Certo dia, Ryo é pego de surpresa ao encontrar Jin, um colega de classe, fora da escola, revelando assim seu segredo para ele. No entanto, Jin não só trata Ryo positivamente, mas também o convida para a empreitada de começar uma marca independente de roupas.

É a partir do processo de fazer a marca de roupas funcionar que a história de Boys Run the Riot começa a desenvolver, e através dela, Ryo começa a expandir sua visão de mundo sobre diversas coisas. Além de poder se expressar artisticamente criando designs para as camisetas da marca, Ryo começa a conhecer mais pessoas ao longo de sua jornada, fazendo com que ele se sinta ainda mais à vontade para mostrar como realmente se sente em relação ao seu gênero.

Esse processo, entretanto, não é nada fácil, pois ele se depara constantemente com a transfobia, não só de pessoas que são diretamente preconceituosas, mas também de quem acaba fazendo isso de forma não intencionada. Todos esses casos acabam incomodando Ryo porque fazê-lo notar, cada vez mais, que mesmo quem o aceita não está livre das amarras da construção social. Ele não quer ser visto como diferente porque sua identidade de gênero, antes de tudo, não deveria causar qualquer estranheza.

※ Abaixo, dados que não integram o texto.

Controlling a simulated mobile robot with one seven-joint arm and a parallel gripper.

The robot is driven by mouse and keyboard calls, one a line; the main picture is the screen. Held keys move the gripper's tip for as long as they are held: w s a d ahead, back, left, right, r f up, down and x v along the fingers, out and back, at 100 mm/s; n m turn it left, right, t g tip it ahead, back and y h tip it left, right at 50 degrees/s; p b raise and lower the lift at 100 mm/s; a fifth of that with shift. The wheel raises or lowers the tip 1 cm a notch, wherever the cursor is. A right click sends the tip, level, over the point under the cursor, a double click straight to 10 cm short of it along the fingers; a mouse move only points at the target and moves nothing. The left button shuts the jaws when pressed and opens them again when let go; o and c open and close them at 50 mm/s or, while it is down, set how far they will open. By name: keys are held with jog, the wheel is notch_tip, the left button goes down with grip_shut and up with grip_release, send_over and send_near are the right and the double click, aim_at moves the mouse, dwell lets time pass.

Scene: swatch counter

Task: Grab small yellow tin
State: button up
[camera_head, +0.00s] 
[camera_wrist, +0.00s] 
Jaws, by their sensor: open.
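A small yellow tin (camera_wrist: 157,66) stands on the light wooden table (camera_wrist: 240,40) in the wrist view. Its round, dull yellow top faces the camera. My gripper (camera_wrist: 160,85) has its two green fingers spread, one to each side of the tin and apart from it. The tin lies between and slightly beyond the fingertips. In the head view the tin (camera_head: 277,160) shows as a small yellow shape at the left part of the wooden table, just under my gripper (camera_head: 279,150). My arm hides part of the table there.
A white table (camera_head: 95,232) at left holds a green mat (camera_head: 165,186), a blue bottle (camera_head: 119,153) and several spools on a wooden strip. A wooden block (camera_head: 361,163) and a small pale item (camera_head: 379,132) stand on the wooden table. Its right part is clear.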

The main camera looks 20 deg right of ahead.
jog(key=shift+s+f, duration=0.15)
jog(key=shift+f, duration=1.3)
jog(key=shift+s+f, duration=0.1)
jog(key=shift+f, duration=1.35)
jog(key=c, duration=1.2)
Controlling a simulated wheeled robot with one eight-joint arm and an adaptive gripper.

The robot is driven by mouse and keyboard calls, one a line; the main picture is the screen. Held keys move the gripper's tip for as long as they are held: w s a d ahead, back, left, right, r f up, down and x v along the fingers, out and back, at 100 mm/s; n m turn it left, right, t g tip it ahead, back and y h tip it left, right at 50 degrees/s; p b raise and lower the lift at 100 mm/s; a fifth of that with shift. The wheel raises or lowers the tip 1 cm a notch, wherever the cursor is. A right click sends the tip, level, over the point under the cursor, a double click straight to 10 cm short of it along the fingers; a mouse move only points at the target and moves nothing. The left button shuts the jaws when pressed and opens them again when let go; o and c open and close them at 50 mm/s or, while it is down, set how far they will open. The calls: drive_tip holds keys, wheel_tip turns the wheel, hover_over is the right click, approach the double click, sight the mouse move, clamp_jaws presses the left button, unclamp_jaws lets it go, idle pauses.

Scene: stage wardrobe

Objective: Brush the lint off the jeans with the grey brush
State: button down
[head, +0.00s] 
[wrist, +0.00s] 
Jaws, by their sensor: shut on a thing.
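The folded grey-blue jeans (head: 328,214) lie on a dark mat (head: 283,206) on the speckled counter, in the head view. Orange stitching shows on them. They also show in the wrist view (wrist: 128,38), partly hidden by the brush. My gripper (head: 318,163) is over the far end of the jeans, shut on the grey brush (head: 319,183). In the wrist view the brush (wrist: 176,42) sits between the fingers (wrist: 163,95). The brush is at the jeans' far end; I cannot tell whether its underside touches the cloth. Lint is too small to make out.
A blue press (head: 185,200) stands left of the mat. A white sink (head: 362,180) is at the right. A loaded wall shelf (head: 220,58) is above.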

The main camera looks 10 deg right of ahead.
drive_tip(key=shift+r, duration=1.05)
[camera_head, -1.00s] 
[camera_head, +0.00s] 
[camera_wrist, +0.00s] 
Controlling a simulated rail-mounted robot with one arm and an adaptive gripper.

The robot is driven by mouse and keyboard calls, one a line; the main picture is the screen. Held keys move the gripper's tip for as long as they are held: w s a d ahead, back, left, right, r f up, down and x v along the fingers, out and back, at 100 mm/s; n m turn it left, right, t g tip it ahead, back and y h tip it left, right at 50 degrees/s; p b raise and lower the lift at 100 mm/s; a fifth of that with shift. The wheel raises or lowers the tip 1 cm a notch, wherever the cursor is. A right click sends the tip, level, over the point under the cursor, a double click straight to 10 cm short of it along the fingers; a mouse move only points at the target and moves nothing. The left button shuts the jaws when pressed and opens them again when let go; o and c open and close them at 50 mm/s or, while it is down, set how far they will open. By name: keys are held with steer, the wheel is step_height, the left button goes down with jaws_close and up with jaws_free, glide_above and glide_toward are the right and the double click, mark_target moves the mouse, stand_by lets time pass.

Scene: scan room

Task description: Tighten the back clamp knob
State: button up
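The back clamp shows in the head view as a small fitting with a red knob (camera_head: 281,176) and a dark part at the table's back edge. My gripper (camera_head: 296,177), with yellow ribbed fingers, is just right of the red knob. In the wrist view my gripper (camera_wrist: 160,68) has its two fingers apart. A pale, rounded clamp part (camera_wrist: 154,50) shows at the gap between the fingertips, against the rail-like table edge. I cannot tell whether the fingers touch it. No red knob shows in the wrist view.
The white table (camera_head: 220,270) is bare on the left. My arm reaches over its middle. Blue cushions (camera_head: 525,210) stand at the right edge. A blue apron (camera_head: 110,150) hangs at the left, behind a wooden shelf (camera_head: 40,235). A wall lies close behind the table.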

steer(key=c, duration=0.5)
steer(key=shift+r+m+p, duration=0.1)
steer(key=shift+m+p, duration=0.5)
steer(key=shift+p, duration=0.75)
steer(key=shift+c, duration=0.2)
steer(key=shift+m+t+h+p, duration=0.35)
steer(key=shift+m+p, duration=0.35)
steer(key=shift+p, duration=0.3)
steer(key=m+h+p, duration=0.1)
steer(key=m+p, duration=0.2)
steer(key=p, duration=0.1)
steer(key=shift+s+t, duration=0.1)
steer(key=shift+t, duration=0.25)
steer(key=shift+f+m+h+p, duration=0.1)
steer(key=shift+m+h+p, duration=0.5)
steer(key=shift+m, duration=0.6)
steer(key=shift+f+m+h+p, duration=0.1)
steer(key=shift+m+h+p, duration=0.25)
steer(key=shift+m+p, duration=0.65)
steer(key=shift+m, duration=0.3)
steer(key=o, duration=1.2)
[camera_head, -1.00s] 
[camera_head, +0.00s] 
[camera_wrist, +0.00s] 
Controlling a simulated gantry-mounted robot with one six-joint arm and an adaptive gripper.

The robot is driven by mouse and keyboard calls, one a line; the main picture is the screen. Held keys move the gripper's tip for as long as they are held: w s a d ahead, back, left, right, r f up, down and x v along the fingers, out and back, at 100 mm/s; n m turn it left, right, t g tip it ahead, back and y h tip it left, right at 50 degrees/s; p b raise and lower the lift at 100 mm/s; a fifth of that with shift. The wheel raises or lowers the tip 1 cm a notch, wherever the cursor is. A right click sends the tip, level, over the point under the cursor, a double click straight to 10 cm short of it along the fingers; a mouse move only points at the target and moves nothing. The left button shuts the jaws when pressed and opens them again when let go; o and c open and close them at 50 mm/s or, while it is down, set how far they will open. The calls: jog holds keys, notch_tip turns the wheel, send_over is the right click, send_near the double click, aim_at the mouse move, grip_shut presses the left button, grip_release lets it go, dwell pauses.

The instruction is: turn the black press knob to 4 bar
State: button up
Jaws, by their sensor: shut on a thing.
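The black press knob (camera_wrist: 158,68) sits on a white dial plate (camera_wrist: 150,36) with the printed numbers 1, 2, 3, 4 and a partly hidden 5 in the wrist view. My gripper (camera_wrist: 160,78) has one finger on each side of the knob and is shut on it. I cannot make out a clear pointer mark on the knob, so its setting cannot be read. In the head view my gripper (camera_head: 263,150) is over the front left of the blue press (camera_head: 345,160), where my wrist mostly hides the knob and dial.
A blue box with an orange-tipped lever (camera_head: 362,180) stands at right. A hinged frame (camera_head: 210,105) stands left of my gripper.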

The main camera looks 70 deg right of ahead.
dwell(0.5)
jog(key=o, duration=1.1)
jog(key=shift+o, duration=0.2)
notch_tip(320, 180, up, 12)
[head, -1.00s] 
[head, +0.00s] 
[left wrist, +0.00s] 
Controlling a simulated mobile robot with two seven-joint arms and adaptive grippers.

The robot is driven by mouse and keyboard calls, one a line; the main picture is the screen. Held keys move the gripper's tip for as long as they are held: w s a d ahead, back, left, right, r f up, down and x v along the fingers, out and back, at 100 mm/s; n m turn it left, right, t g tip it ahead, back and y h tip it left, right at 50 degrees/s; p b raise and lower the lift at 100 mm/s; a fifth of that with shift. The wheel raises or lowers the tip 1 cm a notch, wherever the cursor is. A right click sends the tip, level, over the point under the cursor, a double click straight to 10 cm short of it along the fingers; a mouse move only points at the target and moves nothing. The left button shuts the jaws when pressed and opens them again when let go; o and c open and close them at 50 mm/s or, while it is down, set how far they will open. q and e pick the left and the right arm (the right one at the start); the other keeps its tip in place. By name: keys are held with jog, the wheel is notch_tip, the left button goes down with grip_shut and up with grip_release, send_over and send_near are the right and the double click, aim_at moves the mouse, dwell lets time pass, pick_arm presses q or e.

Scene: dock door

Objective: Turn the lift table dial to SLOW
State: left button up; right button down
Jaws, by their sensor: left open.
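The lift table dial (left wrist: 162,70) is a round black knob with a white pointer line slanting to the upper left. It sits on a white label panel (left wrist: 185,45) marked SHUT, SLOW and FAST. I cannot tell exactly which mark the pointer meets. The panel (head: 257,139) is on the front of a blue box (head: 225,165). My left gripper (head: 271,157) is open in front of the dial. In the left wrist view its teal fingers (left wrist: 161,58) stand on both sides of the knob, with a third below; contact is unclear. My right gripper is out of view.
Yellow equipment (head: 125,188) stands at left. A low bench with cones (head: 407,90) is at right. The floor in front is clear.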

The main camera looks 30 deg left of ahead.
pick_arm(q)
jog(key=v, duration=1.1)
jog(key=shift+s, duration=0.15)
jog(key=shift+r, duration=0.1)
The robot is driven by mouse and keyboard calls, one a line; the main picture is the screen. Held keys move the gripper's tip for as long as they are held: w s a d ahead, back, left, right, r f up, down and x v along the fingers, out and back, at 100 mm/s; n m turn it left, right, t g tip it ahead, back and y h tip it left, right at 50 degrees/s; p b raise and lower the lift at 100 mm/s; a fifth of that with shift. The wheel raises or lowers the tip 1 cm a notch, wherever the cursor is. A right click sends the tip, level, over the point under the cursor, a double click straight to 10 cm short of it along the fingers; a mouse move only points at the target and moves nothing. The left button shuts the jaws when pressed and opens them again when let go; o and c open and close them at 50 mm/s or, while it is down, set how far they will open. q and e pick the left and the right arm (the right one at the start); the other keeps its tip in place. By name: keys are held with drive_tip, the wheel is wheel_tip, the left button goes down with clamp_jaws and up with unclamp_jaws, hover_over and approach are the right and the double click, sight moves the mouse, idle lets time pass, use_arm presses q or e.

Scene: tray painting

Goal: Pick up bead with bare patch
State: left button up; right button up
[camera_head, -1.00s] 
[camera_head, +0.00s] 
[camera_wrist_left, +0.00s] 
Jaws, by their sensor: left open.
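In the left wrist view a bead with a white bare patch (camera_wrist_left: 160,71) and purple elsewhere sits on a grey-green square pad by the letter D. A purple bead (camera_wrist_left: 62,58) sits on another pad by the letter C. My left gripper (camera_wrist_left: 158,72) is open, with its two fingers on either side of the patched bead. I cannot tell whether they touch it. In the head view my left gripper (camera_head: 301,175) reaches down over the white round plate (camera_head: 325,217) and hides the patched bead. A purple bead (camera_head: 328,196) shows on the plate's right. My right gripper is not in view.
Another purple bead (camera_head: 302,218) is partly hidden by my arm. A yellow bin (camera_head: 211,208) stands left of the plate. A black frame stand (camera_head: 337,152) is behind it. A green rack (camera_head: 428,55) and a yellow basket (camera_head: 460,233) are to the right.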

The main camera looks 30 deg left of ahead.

Durante a obra, Ryo precisa também lidar com sua sexualidade: apesar de reconhecer que gosta de garotas (e sempre gostou de uma amiga), em certo momento o rapaz fica conflitado quando conhece um homem se interessa por ele em seu trabalho de meio período. Essa situação é um dos pontos altos do mangá, já que aqui Ryo não só expressa sua aversão à ideia de ficar com um homem, mas também fica claro como ser tratado como mulher pode afetar a mente do personagem, em um retrato bastante vívido para o leitor o quão incômodo aquilo é. Mas, fica ainda mais complexo quando Ryo percebe que ainda não entende sua sexualidade por completo, um sentimento que acaba o consumindo por dentro.

imagem: página do volume 3 de Boys Run the Riot onde cenas felizes do passado de Tsubasa são mostradas. O personagem narra durante as cenas o seguinte: "Eu fui salvo quando virei o WING. Minha vida mudou. Conheci novas pessoas. E aprendi a me divertir. Meus horizontes expandiram.

Foto: Teke/JBox.

É nesse momento que entra Mizuki, outra colega de trabalho que tenta entender como Ryo se sente sobre sua sexualidade. Apesar da situação também ser um tanto conturbada em alguns momentos, eventualmente Ryo consegue se expressar para ela entender como ele verdadeiramente se sente. Nessa situação, Mizuki acaba se tornando um ponto importante para Ryo se entender melhor não só consigo mesmo, mas também ser capaz de se abrir mais para as outras pessoas sobre seu gênero e sexualidade.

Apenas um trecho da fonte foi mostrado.